The Next Space: Procedural Generation as Indicator of Technological Possibility

Response to https://videogamesftvms2014.wordpress.com/2014/01/25/game-music/

vwoo096’s post about video game music, particularly the part about Scape, got me thinking about the future of video game design. Scape is an iPad app with a “living environment” of sounds made possible by recent consumer hardware developments. The sounds independently “think”, change and react to each other, time and the user. The performance is different every time it is played; there’s a video embed in that post with an example. vwoo096 points out the technological potential for extra dimensions of depth and emotional immersion in video game music.

I think that Scape points out the potential for many other video game elements, not just music, which will be explored more in the future. After all, what does it mean to be “next gen”? Right now we’re just seeing improvements of the same features we already have – realistic graphics are a bit more realistic, large game worlds are a bit bigger, fast loading times are a bit faster, and so on. These sorts of quantitative improvements have diminishing returns as we fast approach the limits of human recognition, and the difference between each generation is less perceivable than the last.

So where to next? Instead of the way the game is presented (e.g. photorealism), we can apply technological advances to the actual experience to present, and this is where the Scape example comes in. Music tracks in video games right now are like Lego bricks (pardon the analogy). They are wholly separate works that developers can easily “snap in place” into a game wherever they want. Sure, they can tie into the atmosphere and story, but this is just aiding the game experience, it is not actually part of the game experience itself. They are not directly part of the gameplay or the programming of the experience.

For example, if we got Call of Duty and replaced the music, we wouldn’t think of it as another game, we would just think of it as Call of Duty with different music. The complex artificial intelligence and interactivity that makes video games unique aren’t extended to these sorts of elements, which are as static and passive as those in film. Scape’s musical experience is a counterexample that applies advanced processing power to influence the content itself, not just how it is rendered (realistic sound reproduction is already ubiquitous in consumer technology anyway).

But reactive colours, shapes and sound aren’t the limit of what we can achieve with this approach. Procedural generation is another video game design idea that is becoming more tied into the content of the gameplay experience. This is when content is generated by an algorithm in real-time, rather than manually designed and handcrafted prior to presentation. The algorithm is still created, designed and guided by human creators but produces random results when run.

A close analogy is how each session of a multiplayer game generates its own story. The developers have not determined the story beforehand, they can only influence it indirectly through the game’s rules. In a similar way, games with procedural generation are programmed to generate different content every session.

This is not a new technique, but early uses were usually motivated by technological limitations or to lower development costs, and the result had very little impact on the game experience. Examples include randomising locations of loot, or making enemy models all slightly different to enhance realism. With advancements in computer speed, games are beginning to implement very advanced algorithms to affect the experience as a whole.

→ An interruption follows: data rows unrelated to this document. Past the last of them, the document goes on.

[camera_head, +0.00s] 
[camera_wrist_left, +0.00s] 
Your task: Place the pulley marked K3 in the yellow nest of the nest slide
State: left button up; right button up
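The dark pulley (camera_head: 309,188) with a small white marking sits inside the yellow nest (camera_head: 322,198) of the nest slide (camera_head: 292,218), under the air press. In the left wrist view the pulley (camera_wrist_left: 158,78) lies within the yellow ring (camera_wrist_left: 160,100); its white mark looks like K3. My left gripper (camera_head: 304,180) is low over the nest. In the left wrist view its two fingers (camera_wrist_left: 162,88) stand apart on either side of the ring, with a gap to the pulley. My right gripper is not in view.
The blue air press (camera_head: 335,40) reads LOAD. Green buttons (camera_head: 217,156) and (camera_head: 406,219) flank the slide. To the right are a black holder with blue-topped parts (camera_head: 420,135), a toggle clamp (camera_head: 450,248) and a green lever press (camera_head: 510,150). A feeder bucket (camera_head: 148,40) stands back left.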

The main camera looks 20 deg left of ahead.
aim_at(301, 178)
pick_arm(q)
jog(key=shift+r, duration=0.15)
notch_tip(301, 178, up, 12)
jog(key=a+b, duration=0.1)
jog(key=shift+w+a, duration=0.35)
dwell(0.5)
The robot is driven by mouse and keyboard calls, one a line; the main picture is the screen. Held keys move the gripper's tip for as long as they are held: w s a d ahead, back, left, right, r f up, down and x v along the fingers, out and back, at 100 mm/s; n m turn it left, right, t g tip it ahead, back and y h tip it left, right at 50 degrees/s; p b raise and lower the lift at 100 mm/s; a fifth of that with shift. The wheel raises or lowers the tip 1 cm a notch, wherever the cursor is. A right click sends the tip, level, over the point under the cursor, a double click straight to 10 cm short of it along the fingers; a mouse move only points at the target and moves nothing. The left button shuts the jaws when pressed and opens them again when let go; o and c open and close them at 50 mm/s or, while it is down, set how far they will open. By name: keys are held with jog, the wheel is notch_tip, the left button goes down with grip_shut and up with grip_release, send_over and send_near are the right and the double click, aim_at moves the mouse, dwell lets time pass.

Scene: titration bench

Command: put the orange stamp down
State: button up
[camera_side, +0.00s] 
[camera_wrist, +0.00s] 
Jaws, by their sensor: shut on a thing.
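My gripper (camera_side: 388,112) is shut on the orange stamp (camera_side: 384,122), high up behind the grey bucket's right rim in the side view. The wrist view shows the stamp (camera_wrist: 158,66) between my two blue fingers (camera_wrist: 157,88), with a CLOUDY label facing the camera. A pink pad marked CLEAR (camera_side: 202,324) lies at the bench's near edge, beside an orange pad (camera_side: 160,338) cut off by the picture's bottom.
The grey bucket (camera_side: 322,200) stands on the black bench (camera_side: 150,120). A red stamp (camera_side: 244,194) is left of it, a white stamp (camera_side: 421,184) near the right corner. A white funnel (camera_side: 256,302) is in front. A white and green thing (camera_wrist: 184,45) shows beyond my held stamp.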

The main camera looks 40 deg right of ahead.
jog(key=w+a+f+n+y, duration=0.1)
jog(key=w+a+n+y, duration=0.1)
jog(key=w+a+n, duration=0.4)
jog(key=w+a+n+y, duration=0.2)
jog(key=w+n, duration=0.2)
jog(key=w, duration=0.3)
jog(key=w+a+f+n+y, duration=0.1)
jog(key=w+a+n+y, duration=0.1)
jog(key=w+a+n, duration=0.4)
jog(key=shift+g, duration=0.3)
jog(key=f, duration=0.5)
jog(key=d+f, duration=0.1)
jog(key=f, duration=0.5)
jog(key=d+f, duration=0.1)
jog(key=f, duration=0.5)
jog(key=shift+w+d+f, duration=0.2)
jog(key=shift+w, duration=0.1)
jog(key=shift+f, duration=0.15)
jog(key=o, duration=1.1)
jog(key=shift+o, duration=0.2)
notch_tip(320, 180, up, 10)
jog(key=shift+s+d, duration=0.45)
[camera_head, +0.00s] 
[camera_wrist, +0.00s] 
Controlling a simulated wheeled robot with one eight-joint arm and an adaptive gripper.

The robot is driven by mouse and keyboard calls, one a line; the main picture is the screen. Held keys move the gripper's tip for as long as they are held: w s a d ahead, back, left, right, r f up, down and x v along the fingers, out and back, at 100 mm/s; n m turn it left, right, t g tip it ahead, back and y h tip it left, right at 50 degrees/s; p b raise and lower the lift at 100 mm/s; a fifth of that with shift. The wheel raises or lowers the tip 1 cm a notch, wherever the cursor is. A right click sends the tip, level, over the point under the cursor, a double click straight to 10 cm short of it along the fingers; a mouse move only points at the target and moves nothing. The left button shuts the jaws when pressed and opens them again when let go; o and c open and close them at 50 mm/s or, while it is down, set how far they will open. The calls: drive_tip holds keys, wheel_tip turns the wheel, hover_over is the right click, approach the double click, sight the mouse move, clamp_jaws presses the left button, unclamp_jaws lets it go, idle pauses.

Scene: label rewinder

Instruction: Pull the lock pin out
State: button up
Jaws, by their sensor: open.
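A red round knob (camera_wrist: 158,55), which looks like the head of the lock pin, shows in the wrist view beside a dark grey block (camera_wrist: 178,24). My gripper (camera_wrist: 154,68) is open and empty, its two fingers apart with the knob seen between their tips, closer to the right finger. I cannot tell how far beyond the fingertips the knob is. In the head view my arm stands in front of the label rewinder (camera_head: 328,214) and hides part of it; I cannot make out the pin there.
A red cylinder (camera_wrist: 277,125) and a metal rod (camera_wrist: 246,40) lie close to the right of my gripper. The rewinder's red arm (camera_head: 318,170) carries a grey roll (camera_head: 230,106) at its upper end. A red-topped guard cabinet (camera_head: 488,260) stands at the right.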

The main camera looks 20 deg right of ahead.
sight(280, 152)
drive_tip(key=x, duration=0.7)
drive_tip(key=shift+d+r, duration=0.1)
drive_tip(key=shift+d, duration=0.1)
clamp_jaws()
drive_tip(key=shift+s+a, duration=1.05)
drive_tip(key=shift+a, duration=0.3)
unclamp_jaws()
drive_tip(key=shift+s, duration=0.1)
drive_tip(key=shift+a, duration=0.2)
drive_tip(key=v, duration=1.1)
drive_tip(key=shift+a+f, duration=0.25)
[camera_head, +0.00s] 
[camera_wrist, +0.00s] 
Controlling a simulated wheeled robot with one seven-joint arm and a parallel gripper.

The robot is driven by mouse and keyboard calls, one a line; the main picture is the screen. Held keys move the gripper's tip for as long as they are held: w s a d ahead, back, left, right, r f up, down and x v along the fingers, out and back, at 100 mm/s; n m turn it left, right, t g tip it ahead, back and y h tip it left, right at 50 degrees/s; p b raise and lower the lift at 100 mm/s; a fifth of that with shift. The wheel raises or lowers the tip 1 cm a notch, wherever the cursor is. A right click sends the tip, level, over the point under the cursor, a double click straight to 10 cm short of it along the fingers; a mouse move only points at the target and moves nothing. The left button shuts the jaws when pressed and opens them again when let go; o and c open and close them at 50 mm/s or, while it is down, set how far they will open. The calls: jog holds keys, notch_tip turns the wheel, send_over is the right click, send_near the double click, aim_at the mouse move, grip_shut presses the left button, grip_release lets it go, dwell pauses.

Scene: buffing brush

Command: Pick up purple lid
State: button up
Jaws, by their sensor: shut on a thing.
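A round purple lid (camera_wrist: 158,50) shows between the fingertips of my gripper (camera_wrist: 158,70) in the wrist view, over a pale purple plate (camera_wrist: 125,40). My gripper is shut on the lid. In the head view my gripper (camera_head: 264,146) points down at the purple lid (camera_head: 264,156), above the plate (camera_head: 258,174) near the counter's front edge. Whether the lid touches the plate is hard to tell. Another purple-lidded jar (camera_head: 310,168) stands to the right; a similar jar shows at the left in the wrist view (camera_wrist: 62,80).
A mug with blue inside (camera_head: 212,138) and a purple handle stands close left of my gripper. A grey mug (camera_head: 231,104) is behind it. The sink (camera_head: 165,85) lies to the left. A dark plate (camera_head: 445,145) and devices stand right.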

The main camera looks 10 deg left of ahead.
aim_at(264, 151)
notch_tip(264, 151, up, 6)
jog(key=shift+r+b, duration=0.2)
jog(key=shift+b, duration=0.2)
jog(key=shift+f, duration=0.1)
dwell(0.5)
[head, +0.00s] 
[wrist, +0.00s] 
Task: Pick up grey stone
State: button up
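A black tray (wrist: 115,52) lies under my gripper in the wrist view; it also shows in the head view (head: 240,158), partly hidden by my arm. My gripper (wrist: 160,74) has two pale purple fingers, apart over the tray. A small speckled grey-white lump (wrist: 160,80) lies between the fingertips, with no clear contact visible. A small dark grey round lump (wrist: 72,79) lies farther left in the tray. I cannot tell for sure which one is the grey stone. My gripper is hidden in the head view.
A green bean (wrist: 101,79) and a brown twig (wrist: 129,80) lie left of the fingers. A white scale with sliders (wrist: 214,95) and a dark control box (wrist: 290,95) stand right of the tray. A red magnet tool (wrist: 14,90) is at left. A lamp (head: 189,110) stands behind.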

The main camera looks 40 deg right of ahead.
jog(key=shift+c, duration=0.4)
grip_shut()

A few selected examples of procedural generation as an integral part of the game:

  • Dwarf Fortress generates terrain, history, cultures, art and literature for an area the size of Earth at the start of each play-through. This acts as a new playing space and backstory.
  • Left 4 Dead adjusts its own level designs every time you play, based on previous sessions and the player’s statistics.
  • No Man’s Sky generates an entire universe to explore and interact with. The player can traverse any location they see, whether it be in space, air, land and sea. Every single planet is uniquely generated on demand, including wildlife, ruins, and more.

The advantages of using procedural generation in this way are numerous. The games have more replay value, every experience is unique, there are unpredictable outcomes, there is a heightened sense of the sessions being your game, and they can have huge worlds with lots of variety. The exploration in No Man’s Sky feels more genuine and exciting as you are actually discovering a new place that nobody else has seen before. Critics say that the generated content has no single artistic vision, favours quantity over quality and doesn’t guide the player, but these are only relevant to older, less intelligent algorithms or when the technique is done badly.

Now, I’m not saying that procedural generation by itself is “the future of gaming”. There are situations where it does and doesn’t fit. But this technique and the dynamic music of Scape could become small parts of a larger toolset in a new paradigm. Much like how the shift from 2D space to 3D space in games stimulated new techniques and genres, a similar thing could happen when the focus of video game technology shifts to a “meta-space”. Here, elements like music, story, level design, etc. inherently integrate with the complex programming and interactivity of the experience in intelligent, exciting and self-reflexive ways. The possibilities are endless.